- **PROBLEM DESCRIPTION**: Would you pull out every line of the material that contains the string "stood"?

- **GIVEN DATA**:

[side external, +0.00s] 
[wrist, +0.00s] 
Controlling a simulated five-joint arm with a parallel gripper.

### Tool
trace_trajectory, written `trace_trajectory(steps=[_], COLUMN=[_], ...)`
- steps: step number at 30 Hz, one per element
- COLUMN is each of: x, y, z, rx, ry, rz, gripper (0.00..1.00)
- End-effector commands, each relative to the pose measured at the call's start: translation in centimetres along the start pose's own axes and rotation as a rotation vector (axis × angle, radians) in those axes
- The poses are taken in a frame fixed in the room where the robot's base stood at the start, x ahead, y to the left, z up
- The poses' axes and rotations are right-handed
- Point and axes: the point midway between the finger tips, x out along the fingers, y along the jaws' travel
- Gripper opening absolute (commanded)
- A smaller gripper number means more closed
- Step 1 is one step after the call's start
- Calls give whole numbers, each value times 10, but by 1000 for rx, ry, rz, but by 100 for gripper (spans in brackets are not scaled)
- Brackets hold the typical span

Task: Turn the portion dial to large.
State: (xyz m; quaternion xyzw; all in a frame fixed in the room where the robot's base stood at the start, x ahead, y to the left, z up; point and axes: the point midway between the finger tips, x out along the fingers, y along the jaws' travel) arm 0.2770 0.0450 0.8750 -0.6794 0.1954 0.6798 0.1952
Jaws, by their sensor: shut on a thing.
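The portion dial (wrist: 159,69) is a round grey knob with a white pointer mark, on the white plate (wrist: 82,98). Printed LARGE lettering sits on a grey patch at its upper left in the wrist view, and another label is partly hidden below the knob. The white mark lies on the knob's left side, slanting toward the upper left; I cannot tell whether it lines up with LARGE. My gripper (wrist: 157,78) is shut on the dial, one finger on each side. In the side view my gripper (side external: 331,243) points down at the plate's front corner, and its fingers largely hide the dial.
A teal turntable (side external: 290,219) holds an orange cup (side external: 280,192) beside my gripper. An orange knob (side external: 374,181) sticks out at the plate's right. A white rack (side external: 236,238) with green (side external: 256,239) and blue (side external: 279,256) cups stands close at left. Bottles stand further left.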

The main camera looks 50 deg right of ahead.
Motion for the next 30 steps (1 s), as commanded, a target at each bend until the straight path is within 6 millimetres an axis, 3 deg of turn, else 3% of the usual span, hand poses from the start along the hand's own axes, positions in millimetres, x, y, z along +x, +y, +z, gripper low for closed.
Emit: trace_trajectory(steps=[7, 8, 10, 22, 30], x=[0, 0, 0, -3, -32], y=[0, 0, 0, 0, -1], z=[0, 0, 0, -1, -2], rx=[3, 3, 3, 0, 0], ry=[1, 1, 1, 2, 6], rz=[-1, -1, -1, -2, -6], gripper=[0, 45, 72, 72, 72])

- **EXERCISE OUTPUT**:
- The poses are taken in a frame fixed in the room where the robot's base stood at the start, x ahead, y to the left, z up
State: (xyz m; quaternion xyzw; all in a frame fixed in the room where the robot's base stood at the start, x ahead, y to the left, z up; point and axes: the point midway between the finger tips, x out along the fingers, y along the jaws' travel) arm 0.2770 0.0450 0.8750 -0.6794 0.1954 0.6798 0.1952

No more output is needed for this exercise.